Your instructions = Separate out the lines that hold "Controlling".

Provided information =
** begin **

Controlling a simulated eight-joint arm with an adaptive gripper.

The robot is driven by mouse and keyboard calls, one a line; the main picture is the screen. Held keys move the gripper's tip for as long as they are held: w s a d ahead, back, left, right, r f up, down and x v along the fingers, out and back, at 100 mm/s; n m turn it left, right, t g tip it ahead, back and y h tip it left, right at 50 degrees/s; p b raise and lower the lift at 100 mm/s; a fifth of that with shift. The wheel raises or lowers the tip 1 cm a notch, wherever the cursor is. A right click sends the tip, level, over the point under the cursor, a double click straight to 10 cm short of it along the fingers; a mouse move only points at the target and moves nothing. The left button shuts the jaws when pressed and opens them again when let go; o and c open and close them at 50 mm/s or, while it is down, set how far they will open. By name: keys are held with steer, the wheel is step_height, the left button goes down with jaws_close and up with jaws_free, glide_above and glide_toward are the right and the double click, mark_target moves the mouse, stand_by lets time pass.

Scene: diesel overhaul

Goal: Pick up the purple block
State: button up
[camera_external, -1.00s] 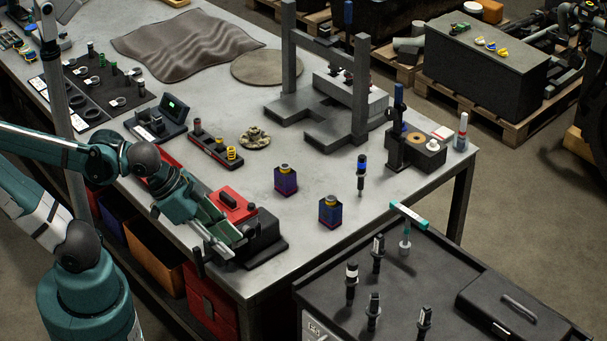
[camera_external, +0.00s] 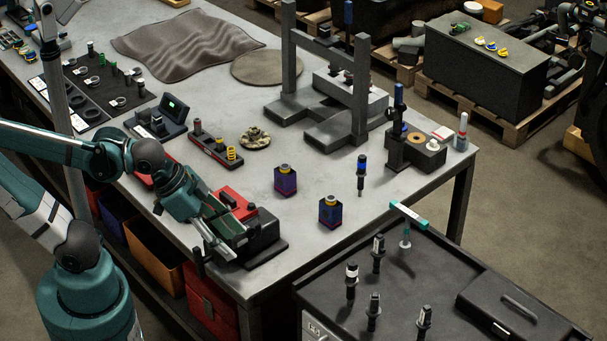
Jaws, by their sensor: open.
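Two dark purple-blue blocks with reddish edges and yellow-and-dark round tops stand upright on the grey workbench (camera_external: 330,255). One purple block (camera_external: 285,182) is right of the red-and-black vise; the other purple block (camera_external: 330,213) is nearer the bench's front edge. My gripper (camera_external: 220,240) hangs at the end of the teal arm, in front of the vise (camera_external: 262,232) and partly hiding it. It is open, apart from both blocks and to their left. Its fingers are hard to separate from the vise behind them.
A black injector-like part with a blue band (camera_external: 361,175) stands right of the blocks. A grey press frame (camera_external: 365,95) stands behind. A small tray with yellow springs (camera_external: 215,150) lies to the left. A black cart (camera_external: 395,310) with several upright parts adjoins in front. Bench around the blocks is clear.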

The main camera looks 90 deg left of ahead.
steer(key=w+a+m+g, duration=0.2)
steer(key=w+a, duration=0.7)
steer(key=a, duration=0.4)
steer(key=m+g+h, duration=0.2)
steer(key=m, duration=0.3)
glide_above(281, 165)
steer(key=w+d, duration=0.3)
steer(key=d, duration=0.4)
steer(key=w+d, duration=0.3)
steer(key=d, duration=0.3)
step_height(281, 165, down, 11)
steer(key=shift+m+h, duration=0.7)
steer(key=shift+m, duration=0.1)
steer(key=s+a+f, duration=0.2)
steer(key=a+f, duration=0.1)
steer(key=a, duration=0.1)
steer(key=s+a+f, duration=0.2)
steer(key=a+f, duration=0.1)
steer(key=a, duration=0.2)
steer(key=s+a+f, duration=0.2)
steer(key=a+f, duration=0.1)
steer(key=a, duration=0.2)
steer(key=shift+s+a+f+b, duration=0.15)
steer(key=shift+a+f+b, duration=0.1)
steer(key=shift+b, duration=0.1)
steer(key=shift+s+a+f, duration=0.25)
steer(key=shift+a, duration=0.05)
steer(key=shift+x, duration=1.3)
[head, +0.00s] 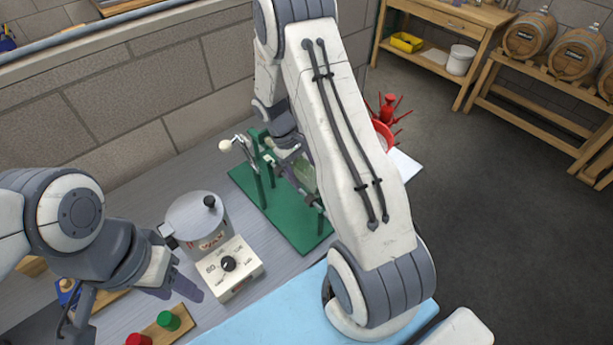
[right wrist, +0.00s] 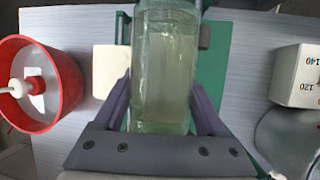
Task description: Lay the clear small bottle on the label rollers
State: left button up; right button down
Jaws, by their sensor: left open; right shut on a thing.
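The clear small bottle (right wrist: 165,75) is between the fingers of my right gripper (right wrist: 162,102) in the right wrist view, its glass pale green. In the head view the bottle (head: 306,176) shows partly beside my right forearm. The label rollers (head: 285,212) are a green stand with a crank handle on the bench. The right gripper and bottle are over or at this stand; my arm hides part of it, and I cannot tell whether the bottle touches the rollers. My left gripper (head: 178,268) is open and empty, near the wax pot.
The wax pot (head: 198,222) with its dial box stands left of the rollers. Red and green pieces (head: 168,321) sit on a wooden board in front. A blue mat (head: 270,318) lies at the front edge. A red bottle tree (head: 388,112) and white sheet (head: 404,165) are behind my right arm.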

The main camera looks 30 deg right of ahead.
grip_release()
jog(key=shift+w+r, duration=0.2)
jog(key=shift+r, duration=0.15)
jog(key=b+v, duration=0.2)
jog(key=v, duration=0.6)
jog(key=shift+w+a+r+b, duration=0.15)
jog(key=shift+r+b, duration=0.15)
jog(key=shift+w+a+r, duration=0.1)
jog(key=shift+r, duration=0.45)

** end **
** begin **

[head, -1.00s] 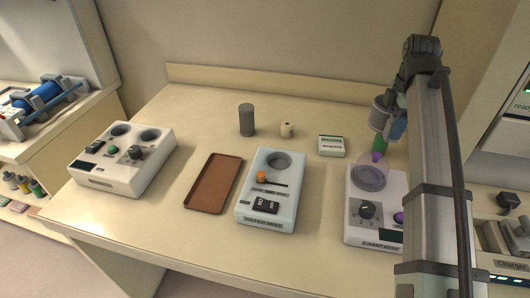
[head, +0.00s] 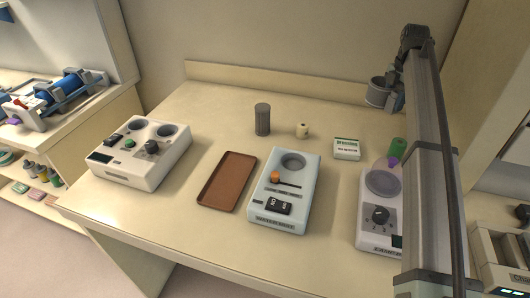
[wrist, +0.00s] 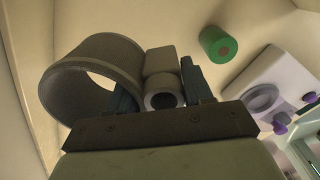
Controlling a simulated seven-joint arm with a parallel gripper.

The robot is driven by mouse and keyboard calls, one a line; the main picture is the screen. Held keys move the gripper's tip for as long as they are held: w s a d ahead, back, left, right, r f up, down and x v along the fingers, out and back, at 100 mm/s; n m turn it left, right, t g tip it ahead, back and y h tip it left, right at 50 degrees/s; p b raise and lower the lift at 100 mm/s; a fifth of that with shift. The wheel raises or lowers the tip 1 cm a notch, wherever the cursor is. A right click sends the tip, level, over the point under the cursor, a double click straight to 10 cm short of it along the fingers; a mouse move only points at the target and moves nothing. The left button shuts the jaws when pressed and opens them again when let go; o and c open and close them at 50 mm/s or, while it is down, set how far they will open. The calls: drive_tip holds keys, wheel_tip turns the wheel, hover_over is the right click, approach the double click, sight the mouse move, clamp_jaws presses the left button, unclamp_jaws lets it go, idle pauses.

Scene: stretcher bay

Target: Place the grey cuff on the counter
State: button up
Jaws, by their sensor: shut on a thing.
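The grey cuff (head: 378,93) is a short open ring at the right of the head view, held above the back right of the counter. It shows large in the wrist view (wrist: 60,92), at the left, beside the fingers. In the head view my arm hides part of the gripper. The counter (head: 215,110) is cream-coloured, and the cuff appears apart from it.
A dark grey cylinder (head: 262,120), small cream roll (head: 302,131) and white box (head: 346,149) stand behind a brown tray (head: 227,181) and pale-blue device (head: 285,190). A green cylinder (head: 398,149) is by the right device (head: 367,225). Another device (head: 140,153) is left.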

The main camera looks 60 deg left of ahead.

** end **

Output below =
Controlling a simulated eight-joint arm with an adaptive gripper.
Controlling a simulated seven-joint arm with a parallel gripper.

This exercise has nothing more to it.